At the base of the stairs, a plaque commemorates the dedication of Mallet-Stevens to the Cavrois:
“To Mr and Mrs Cavrois, who have allowed me, through their foresight, their defiance of routine and their enthusiasm, to create this house. With my gratitude and my loyal friendship.”
Outside, Villa Cavrois doubles down on the idea of a modern château. The 27‑metre swimming pool, framed in yellow brick with razor‑sharp edges and dual diving boards, reads like a minimalist moat, underscoring the interwar obsession with hygiene and sport. Beyond it, the show‑stopper: a 72‑metre‑long water mirror that reflects the villa’s façade in full cinematic glory. During the Second World War, when the Germans occupied the house and converted it into a barracks, the basin was filled in so it couldn’t be seen from the air; it was only reinstated during the massive restoration.
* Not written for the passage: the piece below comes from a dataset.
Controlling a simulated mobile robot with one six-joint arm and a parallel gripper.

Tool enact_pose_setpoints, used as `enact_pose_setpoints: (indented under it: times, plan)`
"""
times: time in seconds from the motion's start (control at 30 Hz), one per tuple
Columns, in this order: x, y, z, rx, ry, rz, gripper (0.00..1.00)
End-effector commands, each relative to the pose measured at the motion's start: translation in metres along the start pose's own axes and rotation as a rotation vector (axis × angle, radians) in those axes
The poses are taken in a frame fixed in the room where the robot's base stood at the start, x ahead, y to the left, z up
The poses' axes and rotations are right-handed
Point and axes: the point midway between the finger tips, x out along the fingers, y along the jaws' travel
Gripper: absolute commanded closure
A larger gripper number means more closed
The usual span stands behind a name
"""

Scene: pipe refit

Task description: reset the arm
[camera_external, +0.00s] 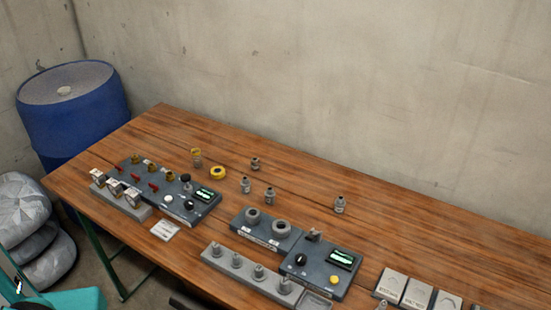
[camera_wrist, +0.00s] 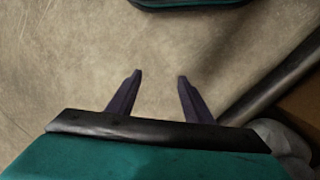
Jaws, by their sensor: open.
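My gripper (camera_wrist: 160,77) shows in the wrist view with its two dark fingers apart and nothing between them. Beyond the fingers is a bare, stained concrete-like surface. In the external view only a teal part of my body shows at the lower left corner, left of the wooden table (camera_external: 450,240). The gripper's fingers cannot be made out there.
On the table stand a panel with red valves and a display (camera_external: 203,196), a grey two-ring block (camera_external: 266,232), a second display panel (camera_external: 322,268), a peg rack (camera_external: 250,274) and several small fittings. A blue barrel (camera_external: 75,120) and grey sacks (camera_external: 25,215) stand left.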

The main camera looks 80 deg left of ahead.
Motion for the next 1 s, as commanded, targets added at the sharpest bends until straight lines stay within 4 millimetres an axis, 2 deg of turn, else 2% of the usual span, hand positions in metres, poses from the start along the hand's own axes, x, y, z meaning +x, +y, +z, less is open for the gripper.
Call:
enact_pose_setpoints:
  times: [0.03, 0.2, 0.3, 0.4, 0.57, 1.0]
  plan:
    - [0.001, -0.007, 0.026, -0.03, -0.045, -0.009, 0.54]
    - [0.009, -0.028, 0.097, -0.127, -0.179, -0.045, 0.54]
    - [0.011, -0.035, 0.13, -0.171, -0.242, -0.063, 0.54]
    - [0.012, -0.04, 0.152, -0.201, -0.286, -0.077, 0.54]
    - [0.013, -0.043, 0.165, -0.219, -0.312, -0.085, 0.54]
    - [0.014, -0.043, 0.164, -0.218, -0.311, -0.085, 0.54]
Walk straight to the far end of the garden, and this is your reward: the villa, the pool and the entire length of the water mirror perfectly aligned along one long axis. It’s one of those views that forces you to stop, shut up and just stare for a minute. The composition pulls your gaze back to the house, constantly playing with the boundary between inside and outside and between reflection and reality. Coming back towards the villa, you notice how it theatrically dominates the gardens without feeling tyrannical – a performance in brick and glass.
Of course, none of this would be quite so affecting without the villa’s dramatic backstory. After the Cavrois family fled to Normandy during the war, the property was divided into flats. Furnishings were sold off, and in the late 20th century, the house fell victim to vandalism and near-ruin, narrowly escaping demolition. The French state finally stepped in in 2001, classified it as a historic monument, and invested around €23 million and 13 years of restoration work to return it to something close to Mallet-Stevens’ original vision. Because the architect had ordered his papers destroyed before his death, the restoration team relied heavily on surviving photographs – including a precious photo book – and tracked down original pieces at auctions and from private collectors worldwide.
Today, wandering through Villa Cavrois feels like walking through a film set frozen in time – which makes sense, given Mallet-Stevens’ career in cinema. It’s grand yet strangely liveable, minimalist yet never cold. If you’re remotely interested in architecture, design, modernism, or even just very good houses, this is the reason to come to Croix. And even if you’re not, the moment you turn around in the garden and see the villa and its water mirror stretched out before you, you might just change your mind.